** START OF DATASET CONTENT **
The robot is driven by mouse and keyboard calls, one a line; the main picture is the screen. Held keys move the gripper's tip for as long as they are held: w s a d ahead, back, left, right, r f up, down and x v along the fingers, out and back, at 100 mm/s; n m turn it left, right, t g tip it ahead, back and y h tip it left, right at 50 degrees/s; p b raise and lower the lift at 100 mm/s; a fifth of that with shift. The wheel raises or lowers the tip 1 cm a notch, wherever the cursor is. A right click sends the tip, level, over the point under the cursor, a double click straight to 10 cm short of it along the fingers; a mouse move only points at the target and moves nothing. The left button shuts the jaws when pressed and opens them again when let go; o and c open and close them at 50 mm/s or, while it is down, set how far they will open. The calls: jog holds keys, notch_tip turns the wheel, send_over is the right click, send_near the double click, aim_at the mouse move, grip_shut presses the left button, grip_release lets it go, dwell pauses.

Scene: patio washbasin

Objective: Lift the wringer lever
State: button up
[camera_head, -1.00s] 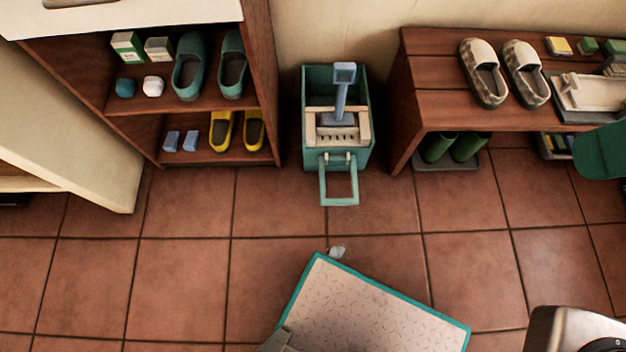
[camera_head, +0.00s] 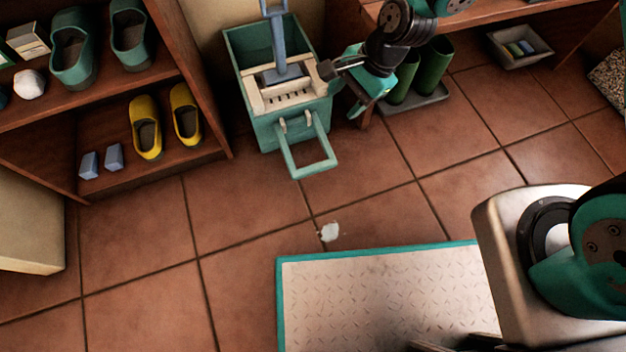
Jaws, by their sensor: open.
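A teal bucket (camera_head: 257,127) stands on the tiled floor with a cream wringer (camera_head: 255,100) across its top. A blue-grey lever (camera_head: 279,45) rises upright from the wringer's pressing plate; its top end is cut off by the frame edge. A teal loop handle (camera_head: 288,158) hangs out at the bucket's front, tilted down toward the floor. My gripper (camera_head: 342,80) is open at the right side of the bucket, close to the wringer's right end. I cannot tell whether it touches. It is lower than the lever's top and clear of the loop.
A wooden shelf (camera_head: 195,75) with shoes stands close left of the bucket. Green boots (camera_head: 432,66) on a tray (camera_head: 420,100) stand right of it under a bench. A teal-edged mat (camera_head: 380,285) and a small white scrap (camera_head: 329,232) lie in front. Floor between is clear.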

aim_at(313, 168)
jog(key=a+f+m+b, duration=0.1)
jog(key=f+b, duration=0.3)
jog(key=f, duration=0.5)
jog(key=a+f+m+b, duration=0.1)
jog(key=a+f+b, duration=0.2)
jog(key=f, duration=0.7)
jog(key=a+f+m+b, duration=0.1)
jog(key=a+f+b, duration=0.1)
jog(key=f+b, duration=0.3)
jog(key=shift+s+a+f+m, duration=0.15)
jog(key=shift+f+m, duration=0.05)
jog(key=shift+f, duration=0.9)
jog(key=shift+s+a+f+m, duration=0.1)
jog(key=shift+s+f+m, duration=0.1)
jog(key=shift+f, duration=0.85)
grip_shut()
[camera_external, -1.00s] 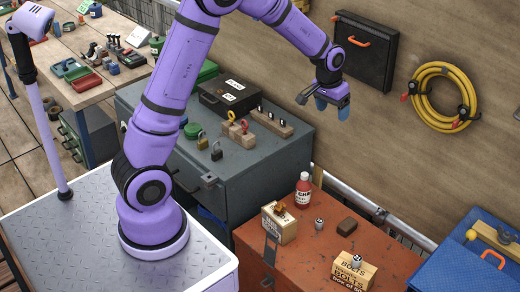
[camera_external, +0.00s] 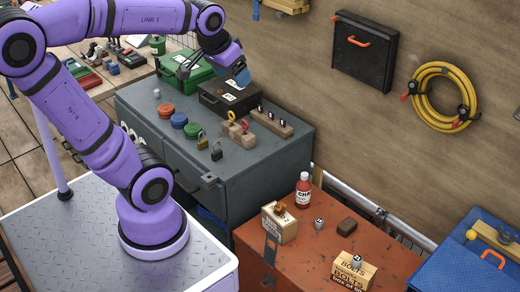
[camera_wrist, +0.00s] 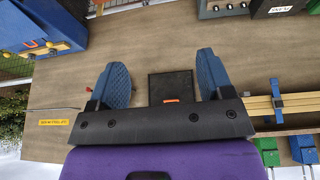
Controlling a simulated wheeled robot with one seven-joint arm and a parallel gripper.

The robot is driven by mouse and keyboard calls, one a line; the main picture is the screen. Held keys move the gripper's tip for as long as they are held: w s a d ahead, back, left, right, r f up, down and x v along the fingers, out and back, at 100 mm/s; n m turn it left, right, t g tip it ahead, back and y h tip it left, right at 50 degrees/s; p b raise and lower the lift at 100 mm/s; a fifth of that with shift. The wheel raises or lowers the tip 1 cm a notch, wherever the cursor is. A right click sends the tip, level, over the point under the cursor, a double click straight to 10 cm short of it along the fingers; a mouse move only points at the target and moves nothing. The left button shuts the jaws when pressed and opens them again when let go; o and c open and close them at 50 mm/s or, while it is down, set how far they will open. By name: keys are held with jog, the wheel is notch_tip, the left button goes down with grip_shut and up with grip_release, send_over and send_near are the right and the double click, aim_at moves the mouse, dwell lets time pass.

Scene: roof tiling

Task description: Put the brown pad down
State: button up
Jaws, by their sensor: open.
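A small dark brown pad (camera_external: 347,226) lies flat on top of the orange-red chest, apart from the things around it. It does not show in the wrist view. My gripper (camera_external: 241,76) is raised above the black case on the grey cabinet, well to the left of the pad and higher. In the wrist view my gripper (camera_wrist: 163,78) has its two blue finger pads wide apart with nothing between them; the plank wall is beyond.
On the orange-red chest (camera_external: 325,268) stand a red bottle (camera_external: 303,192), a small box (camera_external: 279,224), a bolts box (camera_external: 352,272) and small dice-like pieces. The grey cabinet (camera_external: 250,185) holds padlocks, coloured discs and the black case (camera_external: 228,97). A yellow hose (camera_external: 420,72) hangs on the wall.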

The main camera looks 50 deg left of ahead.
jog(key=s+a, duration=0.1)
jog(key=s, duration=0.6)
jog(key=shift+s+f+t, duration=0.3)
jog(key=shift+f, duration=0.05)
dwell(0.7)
** END OF DATASET CONTENT **
• DIRECTIONS FOR THIS TASK:
Show the lines that mention the word "Scene".

• EXERCISE OUTPUT:
Scene: patio washbasin
Scene: roof tiling

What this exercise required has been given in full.